Antalya’nın 25 km. batısında. “Olympos Beydağları Sahil Milli Park” ı içinde. 4000 dönümlük, ince uzun bir ova üzerinde. Yüz elli yıl öncesine kadar, buralar, tamamen meşe ormanları ile kaplı imiş.
Beldibi denince, aslında buraya varmadan, hemen yolun solunda, yol ile deniz arasında kalan güzel bir plaj bölgesi ve hemen kının karşısında yöre halkının “sıçan adası” olarak isimlendirdikleri bir ada göreceksiniz.
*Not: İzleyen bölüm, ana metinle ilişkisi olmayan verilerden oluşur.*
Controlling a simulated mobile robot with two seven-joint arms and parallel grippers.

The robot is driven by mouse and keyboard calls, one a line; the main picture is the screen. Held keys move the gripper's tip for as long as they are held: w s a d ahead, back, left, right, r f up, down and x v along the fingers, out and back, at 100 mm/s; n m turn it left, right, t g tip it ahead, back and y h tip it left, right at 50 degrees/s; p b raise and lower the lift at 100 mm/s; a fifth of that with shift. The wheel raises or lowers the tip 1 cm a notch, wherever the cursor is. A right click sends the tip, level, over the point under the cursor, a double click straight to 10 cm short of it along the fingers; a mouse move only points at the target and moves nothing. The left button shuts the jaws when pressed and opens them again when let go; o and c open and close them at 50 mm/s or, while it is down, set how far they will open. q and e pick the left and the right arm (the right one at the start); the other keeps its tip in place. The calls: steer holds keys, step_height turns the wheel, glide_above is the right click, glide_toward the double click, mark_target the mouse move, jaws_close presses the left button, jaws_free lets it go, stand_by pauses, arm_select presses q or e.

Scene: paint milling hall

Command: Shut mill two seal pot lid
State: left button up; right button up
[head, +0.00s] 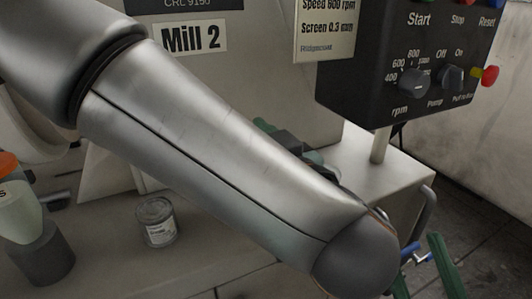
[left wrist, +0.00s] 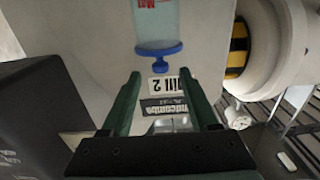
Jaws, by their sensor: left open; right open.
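In the left wrist view, the seal pot (left wrist: 157,20) is a pale blue clear cylinder with red "Mill" lettering. A blue lid (left wrist: 158,48) with a knob lies across its end; I cannot tell whether it is fully seated. The view is upside down. My left gripper (left wrist: 160,76) is open and empty, its green fingers apart, with the lid and knob ahead of the fingertips. In the head view my left arm hides the pot and lid. My right gripper (head: 420,258) shows its green fingers at the lower right, open.
The mill body bears a Mill 2 sign (head: 190,38). A black control box (head: 405,60) with knobs stands at the upper right. A small tin (head: 157,220) and an orange-capped bottle (head: 22,208) in a dark holder stand at the left. A blue valve handle lies near my right gripper.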

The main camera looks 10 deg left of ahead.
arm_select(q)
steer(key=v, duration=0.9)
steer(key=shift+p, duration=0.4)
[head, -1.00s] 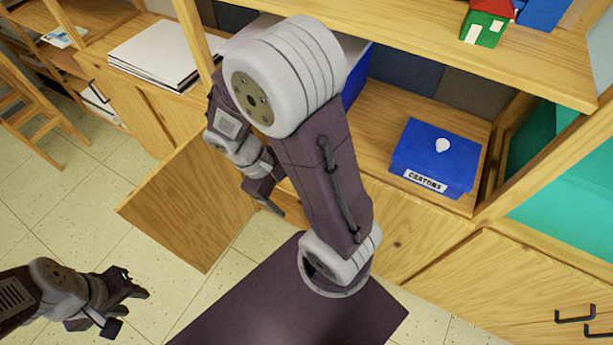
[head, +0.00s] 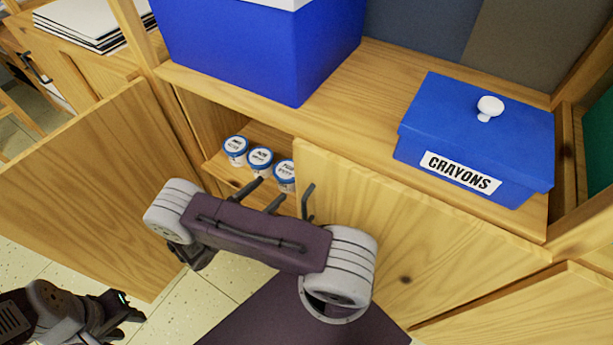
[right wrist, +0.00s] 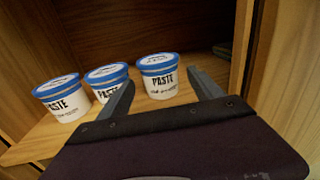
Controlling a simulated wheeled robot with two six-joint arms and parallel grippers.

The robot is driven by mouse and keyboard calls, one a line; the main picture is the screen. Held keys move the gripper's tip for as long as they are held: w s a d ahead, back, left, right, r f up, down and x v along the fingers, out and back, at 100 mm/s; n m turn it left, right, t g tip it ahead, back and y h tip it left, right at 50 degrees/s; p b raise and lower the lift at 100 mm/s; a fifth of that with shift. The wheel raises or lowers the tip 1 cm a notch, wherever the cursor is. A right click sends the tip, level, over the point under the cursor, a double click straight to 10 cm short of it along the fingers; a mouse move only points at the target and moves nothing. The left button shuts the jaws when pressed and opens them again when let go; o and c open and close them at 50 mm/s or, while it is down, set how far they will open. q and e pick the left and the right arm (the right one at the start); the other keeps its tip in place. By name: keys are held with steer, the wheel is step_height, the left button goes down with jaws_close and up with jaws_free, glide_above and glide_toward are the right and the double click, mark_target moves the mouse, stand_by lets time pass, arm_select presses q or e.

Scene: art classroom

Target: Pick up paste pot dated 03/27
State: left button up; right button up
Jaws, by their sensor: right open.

Topçam plajı: Antalya’nın en çok ilgi gören, çam ormanları içinde bir plajı. Dalış yapmak isteyen amatör dalgıçlar için, bu sahil ideal bir yer.
NESOS LYRMATEİA-REŞAT ADASI/SIÇAN ADASI/GÜVERCİN ADASI:
Topçam plajının hemen karşısındadır. Zaman içinde değişen isimleriyle bilinir. “Lyrnas Adası” anlamındaki adını, karşı kıyıdaki Lyrnas’tan aldığı anlatılmaktadır.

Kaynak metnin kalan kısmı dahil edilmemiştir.